- Source data
::::
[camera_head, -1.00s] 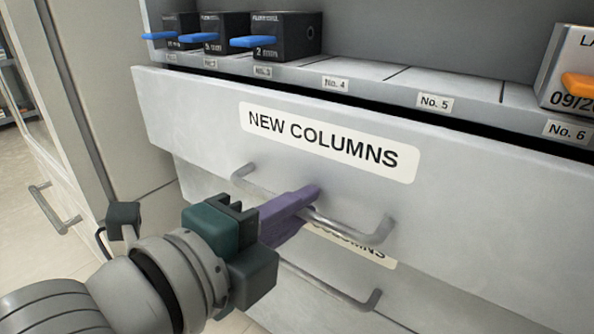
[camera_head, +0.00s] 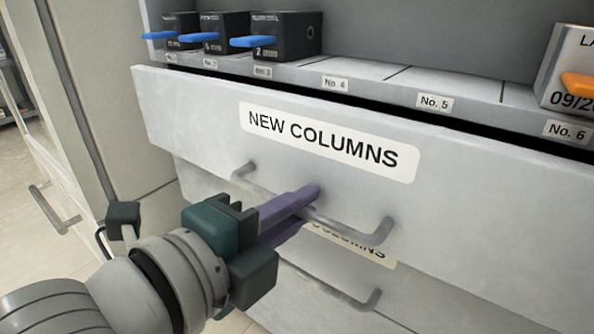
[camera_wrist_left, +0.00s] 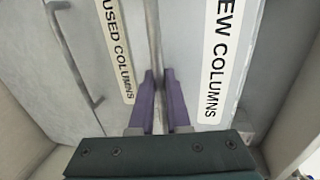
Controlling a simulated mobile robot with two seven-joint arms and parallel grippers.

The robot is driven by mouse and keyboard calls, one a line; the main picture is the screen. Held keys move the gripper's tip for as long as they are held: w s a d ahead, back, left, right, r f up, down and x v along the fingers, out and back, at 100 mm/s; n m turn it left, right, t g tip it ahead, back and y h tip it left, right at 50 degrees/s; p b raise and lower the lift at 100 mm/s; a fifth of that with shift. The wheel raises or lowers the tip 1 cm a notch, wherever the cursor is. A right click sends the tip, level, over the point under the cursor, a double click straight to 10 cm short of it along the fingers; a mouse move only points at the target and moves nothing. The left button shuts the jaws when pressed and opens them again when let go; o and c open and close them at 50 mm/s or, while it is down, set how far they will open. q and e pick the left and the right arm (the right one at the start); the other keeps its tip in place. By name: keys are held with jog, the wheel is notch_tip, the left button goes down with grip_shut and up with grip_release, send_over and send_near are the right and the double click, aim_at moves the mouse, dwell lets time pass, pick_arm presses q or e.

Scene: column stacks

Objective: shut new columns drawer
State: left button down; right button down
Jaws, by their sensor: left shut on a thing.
::::
- Your task
Leave out the pictures and give again exactly the lines from the one with "[camera_wrist_left, +0.00s]" through the one with "Controlling a simulated", and no others.

- Correct result
[camera_wrist_left, +0.00s] 
Controlling a simulated mobile robot with two seven-joint arms and parallel grippers.

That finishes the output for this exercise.